Ces réseaux comptaient des dizaines de milliers de militants ou de sympathisants un peu partout en Turquie. Rien qu’à Istanbul, cent quarante adresses ont été visitées par la police et une centaine de personnes ont été arrêtées, dont trente-six étrangers. En tout, quelques 251 personnes auraient été placées en garde à vue d’après un bilan provisoire.
Mais ce coup de filet ne visait pas que les milieux proches de l’Etat Islamique. Il concernait également le PKK (Parti des travailleurs du Kurdistan), qui a revendiqué le meurtre de deux policiers le 22 juillet à Ceylanpinar à la frontière syrienne, en riposte à l’attentat de Suruç.
Le parti d’extrême gauche clandestine DHKP/C (Parti-Front révolutionnaire de libération du peuple) a également été visé par cette vague d’arrestations.
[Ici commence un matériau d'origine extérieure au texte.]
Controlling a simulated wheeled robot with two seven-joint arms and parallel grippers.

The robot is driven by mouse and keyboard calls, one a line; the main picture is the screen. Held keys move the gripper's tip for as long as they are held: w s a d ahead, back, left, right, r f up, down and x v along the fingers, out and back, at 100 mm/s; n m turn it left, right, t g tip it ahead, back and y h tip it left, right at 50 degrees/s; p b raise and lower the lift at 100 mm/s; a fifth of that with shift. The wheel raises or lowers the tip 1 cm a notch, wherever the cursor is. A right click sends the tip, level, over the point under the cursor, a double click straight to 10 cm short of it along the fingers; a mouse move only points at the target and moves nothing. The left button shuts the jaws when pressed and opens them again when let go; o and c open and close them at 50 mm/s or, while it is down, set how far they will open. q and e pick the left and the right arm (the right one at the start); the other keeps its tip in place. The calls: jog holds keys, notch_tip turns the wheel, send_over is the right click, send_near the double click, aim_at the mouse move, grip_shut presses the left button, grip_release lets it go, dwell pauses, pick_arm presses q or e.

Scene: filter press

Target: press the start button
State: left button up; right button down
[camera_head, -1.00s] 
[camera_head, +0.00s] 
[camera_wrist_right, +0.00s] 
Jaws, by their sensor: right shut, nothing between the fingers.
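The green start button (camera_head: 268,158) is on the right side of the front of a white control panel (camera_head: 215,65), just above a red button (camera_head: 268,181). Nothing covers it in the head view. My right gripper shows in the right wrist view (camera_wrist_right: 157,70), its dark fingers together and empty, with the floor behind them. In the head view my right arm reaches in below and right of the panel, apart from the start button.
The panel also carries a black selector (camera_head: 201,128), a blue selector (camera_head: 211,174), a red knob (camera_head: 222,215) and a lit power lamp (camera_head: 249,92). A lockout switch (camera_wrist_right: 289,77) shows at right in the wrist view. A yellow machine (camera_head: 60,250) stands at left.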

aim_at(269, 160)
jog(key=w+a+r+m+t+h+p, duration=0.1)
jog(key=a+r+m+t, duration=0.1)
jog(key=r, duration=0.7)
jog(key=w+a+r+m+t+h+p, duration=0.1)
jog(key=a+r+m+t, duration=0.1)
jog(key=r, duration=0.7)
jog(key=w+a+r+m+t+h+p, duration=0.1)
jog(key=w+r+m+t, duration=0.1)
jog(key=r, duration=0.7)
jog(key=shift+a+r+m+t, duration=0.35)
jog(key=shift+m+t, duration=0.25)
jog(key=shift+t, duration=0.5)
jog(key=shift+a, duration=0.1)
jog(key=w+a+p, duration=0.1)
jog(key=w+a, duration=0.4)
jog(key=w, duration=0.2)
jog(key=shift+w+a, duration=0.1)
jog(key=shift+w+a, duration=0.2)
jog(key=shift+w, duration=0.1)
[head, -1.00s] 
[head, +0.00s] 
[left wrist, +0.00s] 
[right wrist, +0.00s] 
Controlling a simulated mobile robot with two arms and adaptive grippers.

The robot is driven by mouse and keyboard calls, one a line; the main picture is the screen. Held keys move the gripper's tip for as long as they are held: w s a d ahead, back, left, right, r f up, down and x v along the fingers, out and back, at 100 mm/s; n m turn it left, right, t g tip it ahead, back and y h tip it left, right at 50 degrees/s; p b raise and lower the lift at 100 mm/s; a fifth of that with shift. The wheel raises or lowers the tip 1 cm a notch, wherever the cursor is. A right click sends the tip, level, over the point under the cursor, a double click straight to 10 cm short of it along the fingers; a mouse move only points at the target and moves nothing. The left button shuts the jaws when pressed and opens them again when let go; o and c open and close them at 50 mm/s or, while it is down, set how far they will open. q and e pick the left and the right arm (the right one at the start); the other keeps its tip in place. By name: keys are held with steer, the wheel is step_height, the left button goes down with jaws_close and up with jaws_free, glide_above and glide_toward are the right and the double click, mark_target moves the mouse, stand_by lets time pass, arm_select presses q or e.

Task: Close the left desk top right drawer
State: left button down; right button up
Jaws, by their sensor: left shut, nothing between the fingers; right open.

Une militante de cette mouvance a d’ailleurs été abattue lors d’une fusillade avec la police dans un quartier d’Istanbul. Les forces de l’ordre assurent que cette dernière se préparait à une opération kamikaze.
Ankara étend sa coopération avec Washington
La Turquie est désormais en guerre sur plusieurs fronts, intérieurs comme extérieurs, et la situation parait de plus en plus incontrôlable. En effet, le jeudi 23 juillet au soir, le président turc Recep Tayyip Erdogan et son homologue américain se sont entretenus par téléphone. Washington faisait pression depuis longtemps sur Ankara afin d’intervenir militairement.
Selon le Wall Street Journal, la capitale turque aurait enfin autorisé les Etats-Unis à utiliser plusieurs de ses bases aériennes, dont celle d’Incirlik dans le sud du pays afin de mener des raids aériens contre des cibles du groupe Daesh en Syrie et en Irak.
Cette première offensive turque marque donc une prise de responsabilité politique et militaire. Il s’agit là d’une véritable entrée dans la bataille contre l’Etat Islamique de la part des autorités turques.